“It was the heyday of heavyweight crew,” Crick said. “We had a great run back then. We won the [Eastern] Sprints three times. We were national champions twice. We also went to [the Henley Royal Regatta] a couple times. We raced in the Grand Challenge in ’87 and the Ladies Plate in ’86. We also went to the World University Games in ’87. I was lucky to be there with some very good, talented rowers.”
When Crick graduated in 1988, he continued to work in the rowing world. He coached the Tufts crew, the Vermont women’s crew and served as the head coach at union. All the while, Crick worked on building better boats.
“I never quite got out of the sport,” Crick said. “I kept trying but I never succeeded. I kept rebuilding boats and I realized that I liked building more than coaching.”
And a new company was born. Elite Boatworks launched on Oct. 20, 2000 at the Head of the Charles Regatta in Cambridge and the first boat hit the water last April.
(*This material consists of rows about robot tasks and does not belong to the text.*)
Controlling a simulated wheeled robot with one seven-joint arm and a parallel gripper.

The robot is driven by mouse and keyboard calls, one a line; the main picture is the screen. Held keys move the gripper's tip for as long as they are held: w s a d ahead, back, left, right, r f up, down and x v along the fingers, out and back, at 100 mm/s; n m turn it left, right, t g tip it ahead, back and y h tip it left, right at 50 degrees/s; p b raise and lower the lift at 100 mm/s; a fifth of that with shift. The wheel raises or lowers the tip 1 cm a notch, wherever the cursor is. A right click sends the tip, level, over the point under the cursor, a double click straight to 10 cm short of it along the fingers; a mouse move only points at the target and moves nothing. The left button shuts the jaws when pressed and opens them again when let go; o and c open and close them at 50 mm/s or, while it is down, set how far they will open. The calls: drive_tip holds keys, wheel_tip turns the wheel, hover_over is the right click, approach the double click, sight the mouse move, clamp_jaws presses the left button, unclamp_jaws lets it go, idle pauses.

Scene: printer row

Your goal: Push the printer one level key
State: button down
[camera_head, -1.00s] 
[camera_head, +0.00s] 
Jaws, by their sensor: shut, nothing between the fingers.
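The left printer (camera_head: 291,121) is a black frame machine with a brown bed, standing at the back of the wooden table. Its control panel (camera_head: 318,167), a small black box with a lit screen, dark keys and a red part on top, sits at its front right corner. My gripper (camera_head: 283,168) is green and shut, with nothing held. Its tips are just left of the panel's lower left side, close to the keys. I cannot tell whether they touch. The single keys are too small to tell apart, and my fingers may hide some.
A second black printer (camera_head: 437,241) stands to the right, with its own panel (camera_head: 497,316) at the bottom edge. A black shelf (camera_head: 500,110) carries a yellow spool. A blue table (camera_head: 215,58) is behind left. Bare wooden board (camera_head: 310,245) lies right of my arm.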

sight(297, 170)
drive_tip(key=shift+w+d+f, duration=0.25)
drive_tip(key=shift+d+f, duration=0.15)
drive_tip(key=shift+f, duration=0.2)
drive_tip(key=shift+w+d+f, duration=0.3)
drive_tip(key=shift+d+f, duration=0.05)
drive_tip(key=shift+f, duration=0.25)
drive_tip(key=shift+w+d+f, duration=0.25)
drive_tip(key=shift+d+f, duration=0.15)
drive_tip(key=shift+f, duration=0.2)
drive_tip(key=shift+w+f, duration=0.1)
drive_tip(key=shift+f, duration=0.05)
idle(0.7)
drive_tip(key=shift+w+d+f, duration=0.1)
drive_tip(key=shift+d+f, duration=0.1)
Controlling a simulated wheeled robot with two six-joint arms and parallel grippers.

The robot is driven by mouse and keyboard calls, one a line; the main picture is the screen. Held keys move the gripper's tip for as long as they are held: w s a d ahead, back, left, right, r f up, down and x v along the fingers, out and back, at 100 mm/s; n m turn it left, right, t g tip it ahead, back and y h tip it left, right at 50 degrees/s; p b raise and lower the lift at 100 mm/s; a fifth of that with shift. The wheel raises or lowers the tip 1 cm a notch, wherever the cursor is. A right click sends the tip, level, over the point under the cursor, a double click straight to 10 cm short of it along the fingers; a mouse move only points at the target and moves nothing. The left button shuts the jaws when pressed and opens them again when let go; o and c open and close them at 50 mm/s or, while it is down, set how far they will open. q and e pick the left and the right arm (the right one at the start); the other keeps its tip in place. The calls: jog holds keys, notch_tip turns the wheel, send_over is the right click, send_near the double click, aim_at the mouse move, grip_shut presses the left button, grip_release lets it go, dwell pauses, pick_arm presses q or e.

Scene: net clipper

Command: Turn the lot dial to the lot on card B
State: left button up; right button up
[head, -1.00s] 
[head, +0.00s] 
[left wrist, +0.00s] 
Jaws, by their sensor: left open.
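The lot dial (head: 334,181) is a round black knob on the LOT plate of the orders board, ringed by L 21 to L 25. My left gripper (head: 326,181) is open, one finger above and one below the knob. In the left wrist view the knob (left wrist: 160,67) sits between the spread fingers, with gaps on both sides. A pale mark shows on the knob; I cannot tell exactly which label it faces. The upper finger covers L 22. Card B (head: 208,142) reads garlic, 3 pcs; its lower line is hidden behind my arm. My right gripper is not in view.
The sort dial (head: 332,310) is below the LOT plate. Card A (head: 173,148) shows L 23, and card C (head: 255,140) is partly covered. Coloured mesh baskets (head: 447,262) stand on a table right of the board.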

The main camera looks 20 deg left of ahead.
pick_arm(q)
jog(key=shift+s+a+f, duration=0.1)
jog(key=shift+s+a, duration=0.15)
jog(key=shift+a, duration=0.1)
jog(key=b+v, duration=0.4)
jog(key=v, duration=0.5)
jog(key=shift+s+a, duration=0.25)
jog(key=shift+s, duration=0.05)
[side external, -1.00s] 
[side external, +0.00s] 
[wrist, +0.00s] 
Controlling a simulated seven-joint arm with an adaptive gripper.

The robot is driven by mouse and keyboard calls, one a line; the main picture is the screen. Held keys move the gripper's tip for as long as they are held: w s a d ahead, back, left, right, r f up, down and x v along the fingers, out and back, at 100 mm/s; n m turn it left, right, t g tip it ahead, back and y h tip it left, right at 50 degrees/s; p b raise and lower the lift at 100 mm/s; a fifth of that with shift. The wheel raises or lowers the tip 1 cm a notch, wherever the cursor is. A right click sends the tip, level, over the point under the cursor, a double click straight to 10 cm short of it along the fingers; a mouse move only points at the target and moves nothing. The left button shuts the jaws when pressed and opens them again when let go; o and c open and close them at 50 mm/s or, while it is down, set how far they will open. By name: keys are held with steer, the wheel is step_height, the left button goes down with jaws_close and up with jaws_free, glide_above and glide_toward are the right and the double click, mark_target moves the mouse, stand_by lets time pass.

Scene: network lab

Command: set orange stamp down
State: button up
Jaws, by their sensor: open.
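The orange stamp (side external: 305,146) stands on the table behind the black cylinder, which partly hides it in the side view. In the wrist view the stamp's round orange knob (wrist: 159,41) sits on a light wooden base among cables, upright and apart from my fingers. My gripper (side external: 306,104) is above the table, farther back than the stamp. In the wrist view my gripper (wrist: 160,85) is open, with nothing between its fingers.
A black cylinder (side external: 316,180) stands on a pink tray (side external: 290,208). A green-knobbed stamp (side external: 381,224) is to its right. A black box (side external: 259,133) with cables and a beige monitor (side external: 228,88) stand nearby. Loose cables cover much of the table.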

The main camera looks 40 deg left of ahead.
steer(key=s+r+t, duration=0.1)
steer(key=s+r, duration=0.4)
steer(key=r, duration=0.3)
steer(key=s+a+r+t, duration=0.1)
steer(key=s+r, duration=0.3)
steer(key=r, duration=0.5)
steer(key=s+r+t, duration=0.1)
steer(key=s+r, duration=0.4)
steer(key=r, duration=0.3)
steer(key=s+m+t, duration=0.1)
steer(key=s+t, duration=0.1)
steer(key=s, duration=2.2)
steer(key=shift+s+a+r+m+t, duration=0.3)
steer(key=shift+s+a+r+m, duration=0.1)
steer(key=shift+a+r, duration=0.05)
Since then, the boats have spread to Cambridge and beyond.
“Crews that would not normally look at a new boat look at them after other crews start using them,” said sophomore lightweight Alex Binkley. “That’s the way it is with new technology in rowing. One crew starts using it and the other crews start.”
Binkley, who rowed last season in the first freshman lightweight boat, is a veteran rower who is expanding his niche in the sport by designing boats of his own.
“I’ve rowed a lot and I like building things,” Binkley said. “I’ve learned a lot about the physics of the boat. I used to think, ‘OK, the thing’s floating, I’m glad. Oh, the boat’s nice and stiff,’ but I never knew why.”
Binkley, for his sake, has since learned the cause of such phenomena. He has been building his own single since his senior year in high school, when he began the task as a senior project. In exchange for space and materials, Binkley started working at Stillwater Designs, where he found the mold for his single.